Part of that bonding experience may come from the sheer amount of time that the students spend together while preparing for their events. The commitment level for marching band is on a level surpassed by few sports and activities. Band camps run twice each year, all day long for one week in late June or early July and another week in August. Once school begins, rehearsals are every day after school, sometimes until dark, and competitions can run all day on a Saturday. Students also perform at every home game and in various community parades throughout the year. The biggest challenge, Ziegler says, that he sees students face is finding the time necessary to juggle rehearsal, academics, other sports or activities and, for many older students, employment.
Ziegler points out, “Between the hours of rehearsing together, to the hours of at home practice, it is a very demanding schedule for a student. It takes a lot of hard work, dedication, and self-discipline to do an activity like this. They really have to learn how to manage everything and sometimes this can become a little overwhelming for them.”
Such a huge time commitment brings many rewards. For example, the very ability to manage time, along with achieving self-discipline, and to work well with others.
“We are not only teaching music, we are also developing young minds to grow into well-rounded adults,” comments Ziegler.
The students begin work in June to compete in the Cavalcade of Bands circuit, which hosts bands from Pennsylvania, New Jersey, Delaware, Maryland, and West Virginia. Bands are grouped into divisions by size, and the Crestwood Comets placed in the top three of their division in all three of their competitions, and took 6th place at the Calvalcade of Bands Championships in November. They have a full slate of appearances and competitions lined up already for next season, and will begin the process at the first band camp early next month.
The process may run season to season, however since marching and concert band are both open to students in grades 7 through 12, Ziegler has an opportunity to really get to know his students and see the changes that inevitably occur in a student who remains involved over such a long period of time. He says the biggest change he sees is in the increase in a student’s confidence, both with their ability to play their instrument and their ability to fit in socially.

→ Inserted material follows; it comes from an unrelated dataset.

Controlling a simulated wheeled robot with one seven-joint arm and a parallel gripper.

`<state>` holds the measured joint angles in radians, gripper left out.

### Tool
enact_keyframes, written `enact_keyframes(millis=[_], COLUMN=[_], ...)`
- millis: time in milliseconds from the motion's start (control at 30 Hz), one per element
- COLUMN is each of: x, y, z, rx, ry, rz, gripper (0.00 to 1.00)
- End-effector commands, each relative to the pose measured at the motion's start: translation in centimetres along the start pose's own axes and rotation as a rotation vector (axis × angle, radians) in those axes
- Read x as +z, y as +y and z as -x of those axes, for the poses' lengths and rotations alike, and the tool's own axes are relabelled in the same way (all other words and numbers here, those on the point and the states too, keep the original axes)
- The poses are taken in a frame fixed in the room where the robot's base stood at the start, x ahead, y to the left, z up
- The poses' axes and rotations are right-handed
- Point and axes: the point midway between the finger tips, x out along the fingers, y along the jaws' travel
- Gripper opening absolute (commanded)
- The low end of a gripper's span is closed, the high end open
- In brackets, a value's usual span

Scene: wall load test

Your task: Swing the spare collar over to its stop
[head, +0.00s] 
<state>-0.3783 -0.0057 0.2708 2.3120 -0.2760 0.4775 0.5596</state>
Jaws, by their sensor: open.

While Ziegler’s main job is the growth of the student as musician, part of that social growth he speaks of is attributed that “ownership” the upperclassmen take. Enter the drum major. The drum majors, this year Schwartz and Gamble, are the student role models of the group. They help with any problems, lend a hand whenever they are needed and give advice and support to underclassmen.
“[Students] need upperclassmen that have a good sense of self,” explains Schwartz. “The better the role models for the kids in band, the better the transition is for them to move up to the secondary campus. The underclassmen feel more at ease knowing they have friends they can run to if they need them.”
Those experiences in helping the younger students grow creates a sense of growth in the older students as well –as mentors and teachers –as well as a unique bonding experience.
“I leave here with so many friends, and a second family at the school,” recalls Schwartz. “The past six years have been the best of my life…I have never worked with more unique, intellectual individuals [as the class of 2014]. Each of them has such a spirit that makes the band a family, and I do not think I will ever be able to form such strong bonds with classmates as I have here.”
“He [The Congressman] really enjoyed meeting them,” says Murtaugh. “These students spend years learning how to play these instruments and it is nice for them to be recognized.”
And, as this year’s senior musicians graduate with such a lasting memory such as the Memorial Day Parade and a Congressman’s visit, the younger students are looking forward to 2015 and beyond.